#### SET EXERCISE
Give a verbatim repeat of the lines that run from the line containing "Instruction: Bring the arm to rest" to the end of the data below.
+++
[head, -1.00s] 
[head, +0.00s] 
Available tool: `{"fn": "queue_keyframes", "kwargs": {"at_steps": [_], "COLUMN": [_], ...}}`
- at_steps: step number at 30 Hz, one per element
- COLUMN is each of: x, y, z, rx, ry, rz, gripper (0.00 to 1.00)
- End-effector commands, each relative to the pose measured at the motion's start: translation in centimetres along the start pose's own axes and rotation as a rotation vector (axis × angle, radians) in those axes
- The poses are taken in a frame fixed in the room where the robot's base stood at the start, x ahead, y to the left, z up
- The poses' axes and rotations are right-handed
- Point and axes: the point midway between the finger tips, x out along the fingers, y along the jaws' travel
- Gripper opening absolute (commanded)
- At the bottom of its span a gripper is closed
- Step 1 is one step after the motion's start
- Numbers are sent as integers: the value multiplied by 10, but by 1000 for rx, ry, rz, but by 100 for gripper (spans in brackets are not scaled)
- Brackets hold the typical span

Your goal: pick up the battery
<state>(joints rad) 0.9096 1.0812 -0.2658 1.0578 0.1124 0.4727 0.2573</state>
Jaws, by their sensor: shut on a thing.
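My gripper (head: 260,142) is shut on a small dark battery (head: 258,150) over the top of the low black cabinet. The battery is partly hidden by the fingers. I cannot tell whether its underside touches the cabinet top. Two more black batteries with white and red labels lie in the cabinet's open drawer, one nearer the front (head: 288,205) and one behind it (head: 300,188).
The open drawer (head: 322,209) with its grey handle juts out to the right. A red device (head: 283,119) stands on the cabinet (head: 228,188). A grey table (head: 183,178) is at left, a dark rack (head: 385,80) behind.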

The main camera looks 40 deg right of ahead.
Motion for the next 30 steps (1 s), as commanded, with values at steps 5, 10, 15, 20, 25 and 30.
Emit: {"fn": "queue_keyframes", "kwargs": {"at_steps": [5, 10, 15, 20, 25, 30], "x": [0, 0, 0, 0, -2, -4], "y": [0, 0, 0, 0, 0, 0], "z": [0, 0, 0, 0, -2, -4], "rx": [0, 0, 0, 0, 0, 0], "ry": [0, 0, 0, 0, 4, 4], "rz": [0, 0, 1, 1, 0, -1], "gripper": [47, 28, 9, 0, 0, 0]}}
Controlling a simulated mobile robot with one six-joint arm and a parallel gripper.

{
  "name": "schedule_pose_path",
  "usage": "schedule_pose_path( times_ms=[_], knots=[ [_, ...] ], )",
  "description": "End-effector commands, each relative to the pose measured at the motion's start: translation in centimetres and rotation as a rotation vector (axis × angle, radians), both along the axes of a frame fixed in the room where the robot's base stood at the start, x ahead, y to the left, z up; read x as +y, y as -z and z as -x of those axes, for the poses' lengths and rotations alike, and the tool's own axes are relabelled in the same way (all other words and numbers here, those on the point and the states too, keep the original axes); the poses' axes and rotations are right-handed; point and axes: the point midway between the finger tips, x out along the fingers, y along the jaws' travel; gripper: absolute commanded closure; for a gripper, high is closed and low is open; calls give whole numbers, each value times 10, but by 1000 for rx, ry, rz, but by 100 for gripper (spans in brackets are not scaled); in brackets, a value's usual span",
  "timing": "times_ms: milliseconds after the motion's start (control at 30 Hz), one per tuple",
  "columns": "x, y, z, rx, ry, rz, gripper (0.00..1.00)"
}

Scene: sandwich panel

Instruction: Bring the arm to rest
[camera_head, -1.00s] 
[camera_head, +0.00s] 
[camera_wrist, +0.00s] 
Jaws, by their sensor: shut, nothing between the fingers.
+++
#### THE OUTPUT
Instruction: Bring the arm to rest
[camera_head, -1.00s] 
[camera_head, +0.00s] 
[camera_wrist, +0.00s] 
Jaws, by their sensor: shut, nothing between the fingers.

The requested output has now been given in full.